**Problem to solve:** Quote exactly the lines between the line containing "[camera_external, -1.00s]" and the line containing "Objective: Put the", counting those two lines as part of the range. Leave the rest out.

**Robot episode rows:**
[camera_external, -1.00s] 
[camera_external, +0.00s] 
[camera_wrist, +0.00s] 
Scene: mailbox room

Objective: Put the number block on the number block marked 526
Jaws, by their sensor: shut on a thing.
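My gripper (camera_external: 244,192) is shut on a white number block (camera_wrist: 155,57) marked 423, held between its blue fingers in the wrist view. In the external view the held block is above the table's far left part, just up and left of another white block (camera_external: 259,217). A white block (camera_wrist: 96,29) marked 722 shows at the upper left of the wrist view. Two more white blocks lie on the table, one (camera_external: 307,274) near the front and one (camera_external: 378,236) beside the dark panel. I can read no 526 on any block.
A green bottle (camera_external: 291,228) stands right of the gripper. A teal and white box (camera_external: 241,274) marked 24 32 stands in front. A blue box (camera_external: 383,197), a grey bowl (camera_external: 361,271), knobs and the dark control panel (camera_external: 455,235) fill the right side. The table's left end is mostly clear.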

* * *

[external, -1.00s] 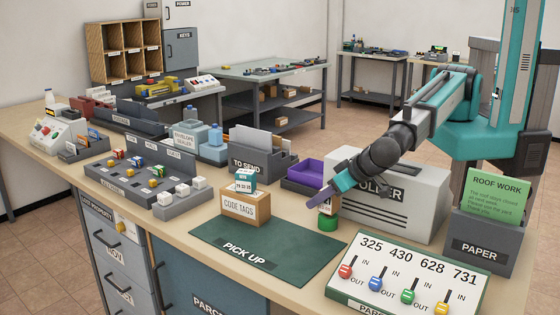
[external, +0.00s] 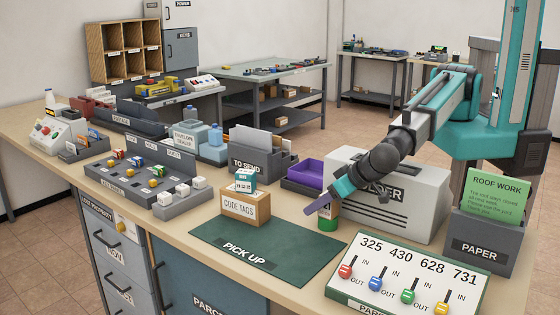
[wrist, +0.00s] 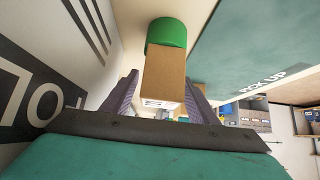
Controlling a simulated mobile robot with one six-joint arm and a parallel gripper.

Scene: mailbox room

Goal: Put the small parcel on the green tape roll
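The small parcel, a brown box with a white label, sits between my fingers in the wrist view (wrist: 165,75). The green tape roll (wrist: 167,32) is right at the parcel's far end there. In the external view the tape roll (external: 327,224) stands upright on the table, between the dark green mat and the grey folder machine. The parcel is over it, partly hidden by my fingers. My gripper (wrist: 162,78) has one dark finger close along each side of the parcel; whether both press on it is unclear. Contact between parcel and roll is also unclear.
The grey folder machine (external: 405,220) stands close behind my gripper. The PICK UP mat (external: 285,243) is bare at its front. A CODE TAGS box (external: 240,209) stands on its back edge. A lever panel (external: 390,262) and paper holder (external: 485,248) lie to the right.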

* * *

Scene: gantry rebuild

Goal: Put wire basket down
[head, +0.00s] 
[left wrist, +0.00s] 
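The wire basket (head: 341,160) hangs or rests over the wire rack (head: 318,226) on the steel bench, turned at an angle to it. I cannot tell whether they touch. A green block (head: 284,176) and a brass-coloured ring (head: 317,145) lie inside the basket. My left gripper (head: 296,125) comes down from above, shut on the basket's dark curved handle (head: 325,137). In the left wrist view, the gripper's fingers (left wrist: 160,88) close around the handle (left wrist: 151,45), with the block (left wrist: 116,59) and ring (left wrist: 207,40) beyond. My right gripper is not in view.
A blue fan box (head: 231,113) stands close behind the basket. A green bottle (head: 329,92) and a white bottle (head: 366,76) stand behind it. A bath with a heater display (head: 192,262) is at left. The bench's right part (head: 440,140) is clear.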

**Result below:**
[camera_external, -1.00s] 
[camera_external, +0.00s] 
[camera_wrist, +0.00s] 
Scene: mailbox room

Objective: Put the number block on the number block marked 526

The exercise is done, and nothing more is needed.